I see smart, experienced leaders make bad decisions. Not because they’re wrong, but because they like to GSD. They’re wired to execute and move on. They have a truth, but not the full picture.

There’s an old parable about three blind men trying to identify an elephant simply by touch.

One touches its side and says, “It must be a wall.”
Another touches the leg and says, “No, it’s a pillar.”
The third grabs the tail and insists, “You’re both wrong. It’s a rope.”

Each one is describing something real.
Each one is telling the truth.
But none of them can see the whole elephant.

That’s what happens on leadership teams.

Leaders have a truth. It’s earned. It’s real. And under pressure, they often make decisions without inviting other perspectives.

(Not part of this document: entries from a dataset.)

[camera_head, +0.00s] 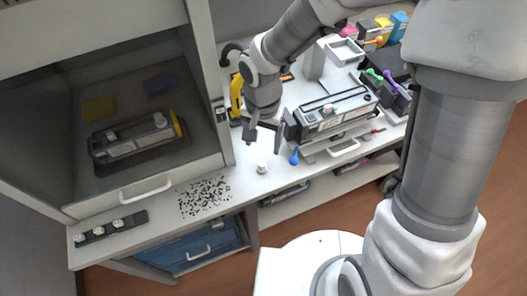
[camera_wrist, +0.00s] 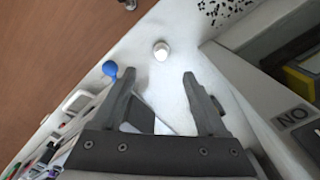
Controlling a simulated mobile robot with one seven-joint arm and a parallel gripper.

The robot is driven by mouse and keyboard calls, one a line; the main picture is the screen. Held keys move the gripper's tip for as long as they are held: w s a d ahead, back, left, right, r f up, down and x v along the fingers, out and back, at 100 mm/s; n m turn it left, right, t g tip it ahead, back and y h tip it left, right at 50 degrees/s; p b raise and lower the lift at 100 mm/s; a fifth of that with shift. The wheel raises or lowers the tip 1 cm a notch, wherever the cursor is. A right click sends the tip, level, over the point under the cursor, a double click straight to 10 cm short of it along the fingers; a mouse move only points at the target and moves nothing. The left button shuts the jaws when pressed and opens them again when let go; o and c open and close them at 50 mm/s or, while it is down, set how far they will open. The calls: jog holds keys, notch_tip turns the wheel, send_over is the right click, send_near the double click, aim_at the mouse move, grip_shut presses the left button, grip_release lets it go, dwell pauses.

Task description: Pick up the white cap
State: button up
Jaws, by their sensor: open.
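The white cap (camera_head: 262,168) stands on the white worktop near its front edge. It also shows in the wrist view (camera_wrist: 161,50), beyond the fingertips and roughly centred between them. My gripper (camera_head: 264,140) is open and empty above the worktop, just behind the cap in the head view. In the wrist view both fingers of my gripper (camera_wrist: 160,78) are spread apart, and neither touches the cap.
A blue-headed tool (camera_head: 294,157) lies just right of the cap. A toner cartridge (camera_head: 335,112) rests on a stand further right. A glass-fronted cabinet (camera_head: 135,140) stands left. Black specks (camera_head: 204,196) cover the worktop left of the cap.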

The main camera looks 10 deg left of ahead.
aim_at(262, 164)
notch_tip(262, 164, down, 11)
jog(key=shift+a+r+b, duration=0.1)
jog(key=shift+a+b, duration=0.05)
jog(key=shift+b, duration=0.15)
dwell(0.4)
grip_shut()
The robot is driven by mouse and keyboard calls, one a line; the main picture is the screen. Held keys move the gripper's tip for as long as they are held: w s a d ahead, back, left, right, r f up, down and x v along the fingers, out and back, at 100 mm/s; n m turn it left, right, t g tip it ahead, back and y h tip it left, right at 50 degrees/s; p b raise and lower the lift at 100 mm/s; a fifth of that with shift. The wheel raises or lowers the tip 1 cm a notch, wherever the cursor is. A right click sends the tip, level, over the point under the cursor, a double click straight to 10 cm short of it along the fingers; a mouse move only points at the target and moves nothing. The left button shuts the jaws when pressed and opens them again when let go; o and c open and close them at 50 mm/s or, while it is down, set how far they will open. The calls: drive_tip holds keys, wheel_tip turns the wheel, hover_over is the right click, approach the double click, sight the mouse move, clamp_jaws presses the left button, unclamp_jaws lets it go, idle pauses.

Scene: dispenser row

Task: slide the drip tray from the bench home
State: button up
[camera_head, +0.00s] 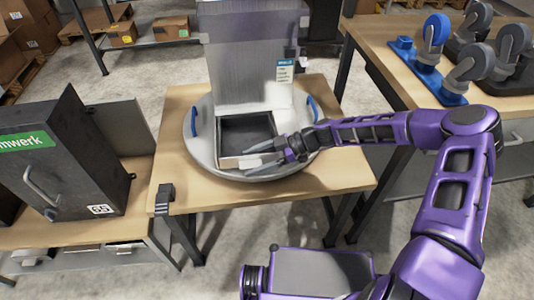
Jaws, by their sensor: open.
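A tall brushed-metal dispenser (240,60) stands on a round grey turntable (205,165) with blue handles on the middle bench. At its foot is the drip tray (245,131), a dark square shallow tray with a pale front edge. It juts toward me from below the dispenser's upright body. My gripper (254,156) is at the tray's front right, with its fingers open and pointing left along the pale front. I cannot tell whether the fingers touch the tray. The fingers and wrist hide part of its front right corner.
A dark cabinet (62,150) with an open door stands on the left bench. Casters, some on a blue base (440,82), stand on the right bench. A small dark block (165,198) sits at the middle bench's front left corner. The bench's front right is clear.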

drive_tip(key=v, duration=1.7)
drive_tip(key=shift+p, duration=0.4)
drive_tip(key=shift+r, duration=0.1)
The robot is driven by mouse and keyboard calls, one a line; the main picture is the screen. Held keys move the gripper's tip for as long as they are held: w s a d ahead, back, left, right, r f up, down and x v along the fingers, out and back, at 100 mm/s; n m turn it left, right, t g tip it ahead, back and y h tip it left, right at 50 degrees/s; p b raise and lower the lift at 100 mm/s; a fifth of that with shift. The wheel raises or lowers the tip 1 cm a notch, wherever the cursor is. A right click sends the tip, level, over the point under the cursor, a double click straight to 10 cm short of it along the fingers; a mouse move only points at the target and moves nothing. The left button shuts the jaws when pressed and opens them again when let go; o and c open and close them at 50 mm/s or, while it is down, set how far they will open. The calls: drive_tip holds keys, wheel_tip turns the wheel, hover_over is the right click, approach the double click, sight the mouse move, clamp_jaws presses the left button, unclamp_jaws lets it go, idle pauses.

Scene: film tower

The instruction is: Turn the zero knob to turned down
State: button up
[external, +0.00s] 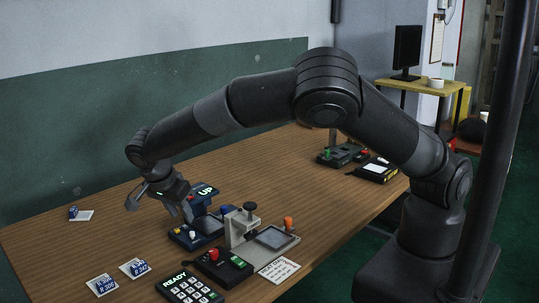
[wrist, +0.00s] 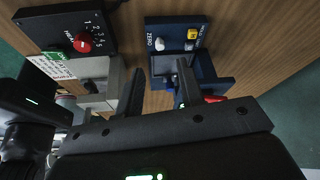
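The zero knob (wrist: 159,44) is a small whitish knob on the blue device's panel, beside the printed word ZERO, in the wrist view. In the external view it is a small pale knob (external: 192,236) on the front of the blue device (external: 187,243). In the external view my gripper (external: 159,209) is above and behind the panel, apart from the knob. The knob's exact turn is too small to tell.
A display reading UP (external: 207,190) rises at the blue device's back. A grey stand (external: 238,232) is just right of it. A black box with a red knob (wrist: 83,42) and a READY keypad (external: 188,288) are close. Table at left is mostly clear, with small cards (external: 101,284).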

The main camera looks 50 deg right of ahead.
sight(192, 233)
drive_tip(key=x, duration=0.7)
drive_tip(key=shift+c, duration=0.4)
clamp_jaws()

Not out of ego, but because speed matters. Once they see the answer, conversation can feel unnecessary.

I’m not proud to admit it, but for a long time, I led this way. I trusted my experience and was impatient with anything that felt slow or inefficient. I wanted to keep things moving. What I didn’t realize was that I was making decisions with partial truth.

The Leadership Move

Strong leaders don’t rush to speak. They lead with curiosity, not because they’re unsure, but because they know they don’t see the full elephant.

Curiosity isn’t about asking endless questions. It’s about creating space for other perspectives and healthy conflict, knowing your view is only part of the picture. Leaders who do this avoid blind spots, make better decisions, and build teams that own the outcome.

Great leaders evolve from being the smartest person in the room to leading with curiosity.

This doesn’t mean slowing everything down or giving every opinion equal weight. It means asking, “What might I be missing?” and creating the conditions for people to answer honestly before you decide.

That’s why EOS insists on building companies that are open and honest.

Open means teams are genuinely receptive to different perspectives.
Honest means saying what needs to be said. No holding back. Everything on the table.

When teams are open and honest, conflict becomes a search for the truth. Real issues surface and get solved. People buy in because they had a chance to weigh in. Execution improves, momentum builds, and leaders don’t have to carry every decision themselves.

When leaders don’t build this kind of culture, people stop speaking up. Critical information stays hidden. Issues get revisited instead of resolved. Decisions are made with partial truth. And the business becomes heavier than it needs to be.

Final Thought

Great leadership isn’t about having all the answers.

It’s about creating the conditions where more of the truth can be seen and better answers can emerge.

The real question leaders must answer is this:
Have I built an environment where people tell the full truth before decisions are made?

Lead with curiosity. See more of the elephant. Make better decisions.